CULTURAL HISTORY OF THE PANCAKE AND ITS MEANING TO ARCHITECTURE
   

 
               
     
             
     
             



The Pancake project is ultimately about the arbitrariness of focus for research: pick out any one – or preferably two – things, be interested in them, in themselves and in their connections, and if you keep on persisting on gathering information on these topics, you will end up understanding, not only something of those two, but of so much more… I hope.

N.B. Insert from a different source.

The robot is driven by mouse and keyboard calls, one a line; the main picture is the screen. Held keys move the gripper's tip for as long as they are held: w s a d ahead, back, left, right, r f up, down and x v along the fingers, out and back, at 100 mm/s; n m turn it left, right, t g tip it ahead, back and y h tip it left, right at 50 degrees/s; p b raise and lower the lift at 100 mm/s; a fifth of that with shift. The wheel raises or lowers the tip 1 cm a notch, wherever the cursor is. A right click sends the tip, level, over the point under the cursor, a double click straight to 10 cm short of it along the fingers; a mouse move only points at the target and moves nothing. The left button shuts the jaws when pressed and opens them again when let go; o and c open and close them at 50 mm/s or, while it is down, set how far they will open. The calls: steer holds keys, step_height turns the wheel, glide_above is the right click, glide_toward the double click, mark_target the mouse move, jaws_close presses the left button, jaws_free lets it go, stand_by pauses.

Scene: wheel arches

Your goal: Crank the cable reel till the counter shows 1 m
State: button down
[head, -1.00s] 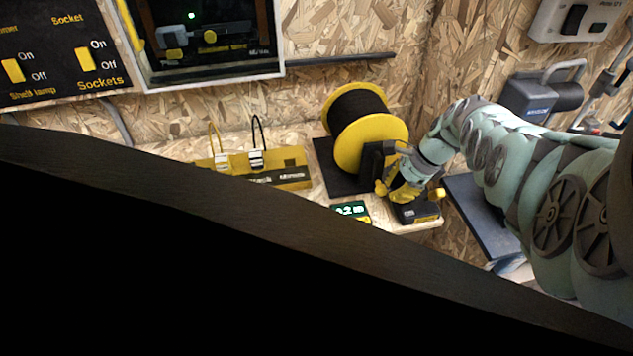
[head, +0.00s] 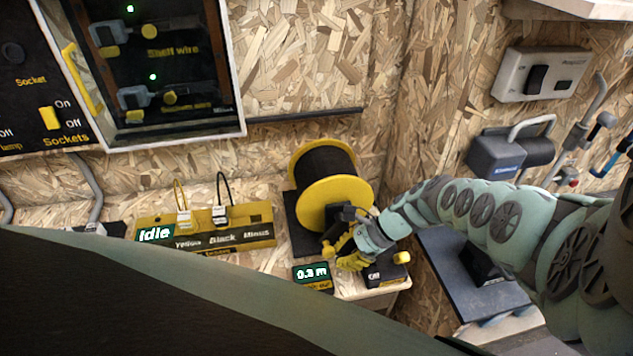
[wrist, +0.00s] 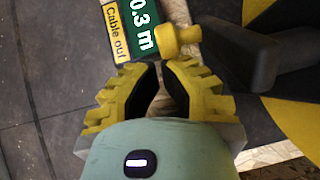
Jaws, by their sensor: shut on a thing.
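The cable reel (head: 337,203) has yellow flanges and dark cable, and stands on a dark base by the wall. Its dark crank arm (wrist: 245,62) ends in a yellow knob (wrist: 178,40). My gripper (head: 338,250), with yellow ribbed fingers, is at the front of the reel. In the wrist view my gripper (wrist: 162,66) has its fingertips at the knob and is shut on it; the exact contact is hard to see. The counter (head: 311,274), just left of my gripper, reads 0.3 m. It also shows in the wrist view (wrist: 140,35), with a "Cable out" label.
A yellow terminal box (head: 205,232) marked "Idle" stands left of the reel. A small black-and-yellow box (head: 385,268) sits right of my gripper at the bench edge. A dark panel (head: 470,280) lies lower right. Wall switches (head: 540,75) are at upper right.

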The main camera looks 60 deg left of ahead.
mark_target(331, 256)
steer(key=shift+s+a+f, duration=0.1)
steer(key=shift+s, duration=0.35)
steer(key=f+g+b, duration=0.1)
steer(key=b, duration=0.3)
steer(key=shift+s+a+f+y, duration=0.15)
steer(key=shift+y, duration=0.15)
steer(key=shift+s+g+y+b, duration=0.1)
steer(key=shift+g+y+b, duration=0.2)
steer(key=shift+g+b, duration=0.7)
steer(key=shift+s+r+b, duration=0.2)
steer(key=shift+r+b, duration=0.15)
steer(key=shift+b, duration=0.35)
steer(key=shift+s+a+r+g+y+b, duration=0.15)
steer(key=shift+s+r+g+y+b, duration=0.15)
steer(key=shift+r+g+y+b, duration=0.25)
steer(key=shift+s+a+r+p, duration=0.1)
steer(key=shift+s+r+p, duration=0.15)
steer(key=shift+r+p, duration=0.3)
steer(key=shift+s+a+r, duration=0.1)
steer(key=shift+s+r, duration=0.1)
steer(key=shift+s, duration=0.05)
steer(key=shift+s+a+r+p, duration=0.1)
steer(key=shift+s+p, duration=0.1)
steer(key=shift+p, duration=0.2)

The project started from the Netherlands where I noticed that there seemed to be a very strong culture around eating pancakes: there is a special architecture that most of the pancake houses follow, there is a special type of boat for having pancakes, and starting to talk about pancakes I was overwhelmed by all the things people had to say about them. Not just all the cultural differences of how to prepare a pancake and what to serve it with, but also all the childhood stories, pleasant birthday memories or family tragedies, came out of people when discussing pancakes.


Then I started to consider the phenomena of the pancake more formally: the great pancake, the poffertjes (tiny fluffy pancakes), the crepe, the thick American pancake, not to mention the many many times folded-over Turkish pancake. What kind of a material is dough? What do all these different forms mean? And that’s when I turned back to the architecture where it all had begun: the pancake house! What is the meaning of these forms? The different materials? The connections to the environment – or alienation from it? Can there be seen a connection between a New York skyscraper and the thick organic matter of an American pancake? Or is it the dynamic between the two that create their ultimate meaning?


By the apparent nonsensical approach of this project I wish to address the social aspect of architecture and pancakes as well as to make something about the structures and methods of research visible: making a museum or an archive of a futile attempt to understand the world through two arbitrary given premises….. The method could be paralleled to that surrealist notion that putting a sewing-machine and an umbrella together you will gain a deeper understanding of the world and yourself, than by simply looking at an umbrella or a sewing-machine separately.